Since then some notable African-American quarterbacks have graced the League: among them Warren Moon, Randall Cunningham, Donovan McNabb and Michael Vick. Only two, however, have won the Super Bowl: Doug Williams with the Washington Redskins in 1988, and Russell Wilson’s Seattle Seahawks in 2014.

Few would bet against Cameron Newton one day joining them. But the suspicion of racial prejudice lingers. Why the relative dearth of black quarterbacks and black head coaches (currently just six among the 32 teams)? Many would blame it on widespread ingrained paternalism: when it comes to leadership positions, whites are, well, just more suited.

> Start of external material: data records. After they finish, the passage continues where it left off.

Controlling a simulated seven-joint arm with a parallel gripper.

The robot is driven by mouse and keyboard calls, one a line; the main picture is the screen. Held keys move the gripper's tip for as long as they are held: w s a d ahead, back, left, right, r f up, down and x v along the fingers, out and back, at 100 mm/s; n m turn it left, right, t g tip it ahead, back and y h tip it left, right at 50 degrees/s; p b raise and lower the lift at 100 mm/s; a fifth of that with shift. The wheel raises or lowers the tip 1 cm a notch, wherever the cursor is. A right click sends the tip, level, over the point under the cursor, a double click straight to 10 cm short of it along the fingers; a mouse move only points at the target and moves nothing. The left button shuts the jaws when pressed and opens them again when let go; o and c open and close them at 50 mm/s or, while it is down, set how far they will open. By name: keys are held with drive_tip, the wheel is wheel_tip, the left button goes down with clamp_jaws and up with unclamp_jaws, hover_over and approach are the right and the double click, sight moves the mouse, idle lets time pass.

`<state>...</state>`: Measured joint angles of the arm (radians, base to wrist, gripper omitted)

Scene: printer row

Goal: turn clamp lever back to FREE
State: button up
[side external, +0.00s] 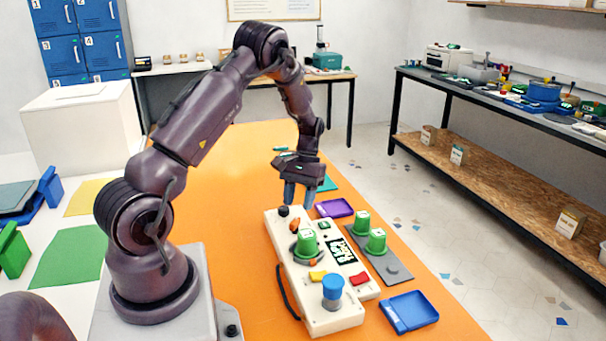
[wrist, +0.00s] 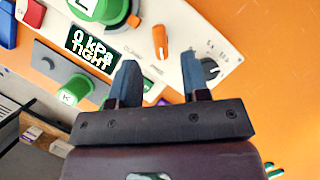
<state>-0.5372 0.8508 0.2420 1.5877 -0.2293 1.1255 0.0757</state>
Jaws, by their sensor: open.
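The white panel box (side external: 341,317) stands on the orange table. An orange lever (wrist: 160,42) sits on its face, seen in the wrist view beyond my fingertips, and shows in the side view (side external: 295,225) near the box's far end. I take it for the clamp lever; its label is not readable. A black display (wrist: 91,49) reads "0 kPa TIGHT". My gripper (wrist: 159,62) is open and empty. In the side view, my gripper (side external: 299,201) points down above the far end of the box, apart from the lever.
A black knob (wrist: 209,68) is close to the right finger in the wrist view. Green cylinders (side external: 307,242) stand on and beside the box. A blue knob (side external: 332,287) rises at the near end. Purple (side external: 334,208) and blue (side external: 409,312) trays lie right. The table left of the box is clear.

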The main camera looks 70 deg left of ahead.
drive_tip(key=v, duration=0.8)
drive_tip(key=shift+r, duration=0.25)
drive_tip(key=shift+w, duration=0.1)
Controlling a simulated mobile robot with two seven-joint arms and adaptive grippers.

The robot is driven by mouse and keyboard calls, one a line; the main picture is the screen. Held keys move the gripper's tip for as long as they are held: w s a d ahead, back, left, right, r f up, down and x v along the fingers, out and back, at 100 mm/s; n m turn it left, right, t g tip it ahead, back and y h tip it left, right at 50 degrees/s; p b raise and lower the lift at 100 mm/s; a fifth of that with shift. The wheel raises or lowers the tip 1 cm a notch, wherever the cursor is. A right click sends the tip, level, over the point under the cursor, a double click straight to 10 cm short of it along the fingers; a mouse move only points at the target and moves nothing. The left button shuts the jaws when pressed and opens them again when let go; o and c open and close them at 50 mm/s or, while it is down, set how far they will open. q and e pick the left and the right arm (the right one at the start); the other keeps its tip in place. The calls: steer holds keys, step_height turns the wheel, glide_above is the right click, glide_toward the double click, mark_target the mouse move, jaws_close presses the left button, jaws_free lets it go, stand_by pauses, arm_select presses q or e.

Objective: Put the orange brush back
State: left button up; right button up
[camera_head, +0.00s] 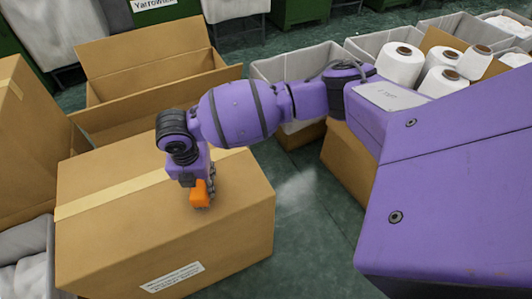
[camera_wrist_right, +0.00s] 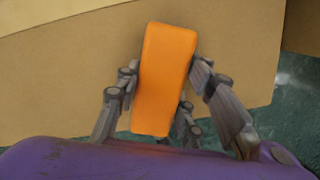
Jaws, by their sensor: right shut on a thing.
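The orange brush (camera_head: 199,194) is a small orange block at the end of my right arm, over the top of a closed cardboard box. My right gripper (camera_head: 203,189) is shut on it. In the right wrist view the orange brush (camera_wrist_right: 166,80) sits between the fingers of my right gripper (camera_wrist_right: 166,75), which touch or nearly touch both its sides. I cannot tell whether the brush touches the box top. Its underside is hidden. My left gripper is not in view.
The closed cardboard box (camera_head: 130,225) has a tape strip and a white label. An open cardboard box (camera_head: 150,78) stands behind it. Grey bins with white yarn cones (camera_head: 400,65) stand at the back right. Green floor (camera_head: 310,215) is clear right of the closed box.

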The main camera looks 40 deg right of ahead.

These half-buried attitudes intersect with sensitive matters of etiquette. Newton is no shrinking violet, and nor are most NFL players. Neither, for that matter, is the League itself. But a different, albeit unspoken, set of rules applies to quarterbacks. They, above all, are the public face of the NFL; they must behave like gentlemen, with dignity and decorum, on the field of play as well as off it.

Newton has never exactly fitted that mould. When he was drafted, a football writer complained: “He always knows where the cameras are and plays to them.” He had “an enormous ego with a sense of entitlement that continually invites trouble and makes him believe he is above the law, and does not command respect from team-mates”. He was, the critic witheringly concluded, “only a one-year producer”.

That last judgement of course, was utterly wrong. But the earlier comments echo still. The League tut-tuts over his antics, and the players of the Tennessee Titans went after Newton when he did his dance routine after a touchdown during a 27-10 Panthers’ regular season win.

To which Newton swiftly retorted: “If you don’t like it, don’t let me in the end zone.”